### STATED GOAL
Each line below is to be written out in full, exactly as shown.

- - -

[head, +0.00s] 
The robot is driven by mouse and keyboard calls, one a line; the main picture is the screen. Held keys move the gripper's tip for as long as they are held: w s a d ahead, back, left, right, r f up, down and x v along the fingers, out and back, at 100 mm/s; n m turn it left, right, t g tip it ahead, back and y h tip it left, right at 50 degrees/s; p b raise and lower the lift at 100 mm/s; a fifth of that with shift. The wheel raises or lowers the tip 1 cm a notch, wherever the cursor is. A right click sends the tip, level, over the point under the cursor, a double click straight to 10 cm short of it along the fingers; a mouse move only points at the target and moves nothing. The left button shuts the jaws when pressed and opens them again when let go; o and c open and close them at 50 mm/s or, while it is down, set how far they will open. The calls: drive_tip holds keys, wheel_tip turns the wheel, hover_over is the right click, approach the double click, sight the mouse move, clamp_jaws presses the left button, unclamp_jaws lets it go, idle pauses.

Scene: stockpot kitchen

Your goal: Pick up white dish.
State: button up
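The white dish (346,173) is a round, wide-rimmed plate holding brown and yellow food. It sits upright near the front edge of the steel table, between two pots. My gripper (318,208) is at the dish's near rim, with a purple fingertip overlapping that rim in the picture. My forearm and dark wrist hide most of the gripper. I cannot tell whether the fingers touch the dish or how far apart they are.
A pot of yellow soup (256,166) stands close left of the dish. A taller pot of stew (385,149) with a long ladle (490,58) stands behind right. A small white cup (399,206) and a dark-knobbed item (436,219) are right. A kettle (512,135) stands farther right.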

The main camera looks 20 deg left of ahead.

- - -

### RESULT
[head, +0.00s] 
The robot is driven by mouse and keyboard calls, one a line; the main picture is the screen. Held keys move the gripper's tip for as long as they are held: w s a d ahead, back, left, right, r f up, down and x v along the fingers, out and back, at 100 mm/s; n m turn it left, right, t g tip it ahead, back and y h tip it left, right at 50 degrees/s; p b raise and lower the lift at 100 mm/s; a fifth of that with shift. The wheel raises or lowers the tip 1 cm a notch, wherever the cursor is. A right click sends the tip, level, over the point under the cursor, a double click straight to 10 cm short of it along the fingers; a mouse move only points at the target and moves nothing. The left button shuts the jaws when pressed and opens them again when let go; o and c open and close them at 50 mm/s or, while it is down, set how far they will open. The calls: drive_tip holds keys, wheel_tip turns the wheel, hover_over is the right click, approach the double click, sight the mouse move, clamp_jaws presses the left button, unclamp_jaws lets it go, idle pauses.

Scene: stockpot kitchen

Your goal: Pick up white dish.
State: button up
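The white dish (346,173) is a round, wide-rimmed plate holding brown and yellow food. It sits upright near the front edge of the steel table, between two pots. My gripper (318,208) is at the dish's near rim, with a purple fingertip overlapping that rim in the picture. My forearm and dark wrist hide most of the gripper. I cannot tell whether the fingers touch the dish or how far apart they are.
A pot of yellow soup (256,166) stands close left of the dish. A taller pot of stew (385,149) with a long ladle (490,58) stands behind right. A small white cup (399,206) and a dark-knobbed item (436,219) are right. A kettle (512,135) stands farther right.

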The main camera looks 20 deg left of ahead.

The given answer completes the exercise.